ELASTIC PROPERTIES OF MINERALS AND THE INFLUENCE OF PHASE TRANSITIONS

Almost any change in structure of a crystal is typically accompanied by a change in lattice parameters. If there is a change strain state, there is inevitably also a change in elastic properties. However, strain and elasticity differ by being determined by first and second derivatives, respectively, of the free energy of the crystal. As a consequence, while changes in strain accompanying cation ordering or displacive phase transitions are typically on a scale of ~0.1 – 2 %, the elastic constants can vary by tens of percent. This has implications both for how effectively the elastic properties of minerals can be extrapolated from laboratory conditions to pressure/temperature conditions relevant for the earth’s crust or mantle, and for the extent to which patterns of elastic constants reveal the mechanisms of underlying structural changes.

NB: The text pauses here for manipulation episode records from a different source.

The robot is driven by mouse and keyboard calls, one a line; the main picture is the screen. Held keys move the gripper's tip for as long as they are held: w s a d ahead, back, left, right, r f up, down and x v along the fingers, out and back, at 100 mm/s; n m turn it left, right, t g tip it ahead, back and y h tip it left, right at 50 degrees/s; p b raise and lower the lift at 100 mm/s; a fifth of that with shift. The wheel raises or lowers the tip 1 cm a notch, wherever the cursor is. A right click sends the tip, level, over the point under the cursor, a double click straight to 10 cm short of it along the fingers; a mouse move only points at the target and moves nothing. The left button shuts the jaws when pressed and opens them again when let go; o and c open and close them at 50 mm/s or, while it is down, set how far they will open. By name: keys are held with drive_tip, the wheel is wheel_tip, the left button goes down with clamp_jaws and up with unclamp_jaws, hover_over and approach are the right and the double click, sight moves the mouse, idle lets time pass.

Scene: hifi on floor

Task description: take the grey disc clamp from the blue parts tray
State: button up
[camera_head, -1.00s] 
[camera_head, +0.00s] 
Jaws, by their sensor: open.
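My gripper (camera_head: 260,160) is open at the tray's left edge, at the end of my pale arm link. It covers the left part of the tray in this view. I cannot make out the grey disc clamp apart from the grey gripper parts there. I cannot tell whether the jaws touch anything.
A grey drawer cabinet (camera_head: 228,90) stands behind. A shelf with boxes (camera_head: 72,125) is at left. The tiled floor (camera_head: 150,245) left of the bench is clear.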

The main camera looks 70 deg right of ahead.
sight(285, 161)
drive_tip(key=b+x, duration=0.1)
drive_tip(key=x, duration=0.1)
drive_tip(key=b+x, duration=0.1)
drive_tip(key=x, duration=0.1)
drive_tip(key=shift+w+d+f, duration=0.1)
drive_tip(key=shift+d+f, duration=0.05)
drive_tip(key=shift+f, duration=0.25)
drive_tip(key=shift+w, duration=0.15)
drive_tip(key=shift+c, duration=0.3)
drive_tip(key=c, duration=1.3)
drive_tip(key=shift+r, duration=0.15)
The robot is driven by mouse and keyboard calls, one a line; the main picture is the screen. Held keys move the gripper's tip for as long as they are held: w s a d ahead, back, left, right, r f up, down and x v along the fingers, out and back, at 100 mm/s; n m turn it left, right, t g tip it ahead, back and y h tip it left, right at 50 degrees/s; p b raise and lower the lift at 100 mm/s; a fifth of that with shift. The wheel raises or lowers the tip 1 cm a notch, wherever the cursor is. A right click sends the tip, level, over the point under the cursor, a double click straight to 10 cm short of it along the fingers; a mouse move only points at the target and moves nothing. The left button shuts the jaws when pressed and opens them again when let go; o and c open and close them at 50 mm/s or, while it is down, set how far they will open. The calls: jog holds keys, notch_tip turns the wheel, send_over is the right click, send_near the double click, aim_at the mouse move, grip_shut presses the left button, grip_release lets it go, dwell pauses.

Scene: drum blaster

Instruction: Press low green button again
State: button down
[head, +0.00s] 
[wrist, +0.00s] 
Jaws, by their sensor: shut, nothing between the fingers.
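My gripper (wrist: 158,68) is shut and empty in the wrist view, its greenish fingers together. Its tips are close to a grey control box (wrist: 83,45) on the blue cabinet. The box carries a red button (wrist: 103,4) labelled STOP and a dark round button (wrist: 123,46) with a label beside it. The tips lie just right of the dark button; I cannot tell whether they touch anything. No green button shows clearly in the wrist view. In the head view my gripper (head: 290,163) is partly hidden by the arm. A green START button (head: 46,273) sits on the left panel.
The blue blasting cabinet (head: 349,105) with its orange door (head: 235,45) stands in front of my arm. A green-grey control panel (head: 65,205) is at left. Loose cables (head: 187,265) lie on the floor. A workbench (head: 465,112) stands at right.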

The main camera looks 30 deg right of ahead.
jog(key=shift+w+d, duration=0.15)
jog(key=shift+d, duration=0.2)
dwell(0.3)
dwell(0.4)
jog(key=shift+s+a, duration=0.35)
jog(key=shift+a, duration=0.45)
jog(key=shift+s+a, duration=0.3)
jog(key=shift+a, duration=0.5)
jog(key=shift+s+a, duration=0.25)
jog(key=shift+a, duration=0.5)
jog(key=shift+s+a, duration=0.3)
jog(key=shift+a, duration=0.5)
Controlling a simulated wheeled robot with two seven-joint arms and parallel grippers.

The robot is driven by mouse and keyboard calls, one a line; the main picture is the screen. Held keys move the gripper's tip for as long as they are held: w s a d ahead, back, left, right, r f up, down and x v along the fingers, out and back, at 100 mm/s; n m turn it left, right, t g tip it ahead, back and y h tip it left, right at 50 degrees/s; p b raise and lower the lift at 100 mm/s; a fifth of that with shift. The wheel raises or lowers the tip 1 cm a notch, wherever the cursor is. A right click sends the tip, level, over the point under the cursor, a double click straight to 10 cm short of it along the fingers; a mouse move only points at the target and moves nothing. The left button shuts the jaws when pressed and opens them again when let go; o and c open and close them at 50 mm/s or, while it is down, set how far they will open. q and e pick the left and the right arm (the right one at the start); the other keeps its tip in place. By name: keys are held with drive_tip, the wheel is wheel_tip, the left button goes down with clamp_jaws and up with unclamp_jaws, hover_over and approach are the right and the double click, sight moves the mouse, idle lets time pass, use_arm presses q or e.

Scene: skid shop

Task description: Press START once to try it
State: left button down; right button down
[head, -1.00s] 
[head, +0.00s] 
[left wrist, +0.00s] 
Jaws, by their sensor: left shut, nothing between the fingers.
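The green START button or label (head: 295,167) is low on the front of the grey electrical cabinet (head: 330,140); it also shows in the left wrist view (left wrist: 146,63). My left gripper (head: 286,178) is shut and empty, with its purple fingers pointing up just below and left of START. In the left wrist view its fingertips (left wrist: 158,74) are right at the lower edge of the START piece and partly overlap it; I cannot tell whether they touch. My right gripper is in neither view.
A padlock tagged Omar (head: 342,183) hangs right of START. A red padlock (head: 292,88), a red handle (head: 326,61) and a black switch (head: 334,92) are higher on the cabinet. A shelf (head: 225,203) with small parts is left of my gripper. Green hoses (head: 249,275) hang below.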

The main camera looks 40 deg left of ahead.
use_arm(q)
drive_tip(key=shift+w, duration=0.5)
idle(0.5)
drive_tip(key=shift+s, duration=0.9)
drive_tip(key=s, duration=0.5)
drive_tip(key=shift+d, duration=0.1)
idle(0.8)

It is well known that phase transitions which are accompanied by a strain conform closely to the precepts of Landau theory. The long interaction length of strains causes the order parameter to evolve in an effectively mean field manner. The overall approach is to use a free energy expansion in the order parameter and include terms in strain and elasticity terms explicitly, according to symmetry rules. The variations of individual elastic constants can then be expressed in terms of strain/order parameter coupling coefficients, the order parameter and the order parameter susceptibility. Bulk and shear moduli are given by Voigt or Reuss averages. Examples for which this approach has been developed quantitatively are the co-elastic transition at ~573 ºC in quartz and the pseudo-proper ferroelastic transition at ~50 GPa in stishovite. The same approach is also proving to be illuminating for understanding new data for improper ferroelastic transitions in (Ca,Sr)TiO3 perovskites, which are analogous to possible transitions in (Mg,Fe)SiO3 perovskite. Cation ordering can also produce diverse patterns of elastic constant evolution, as illustrated by lawsonite and plagioclase feldspars.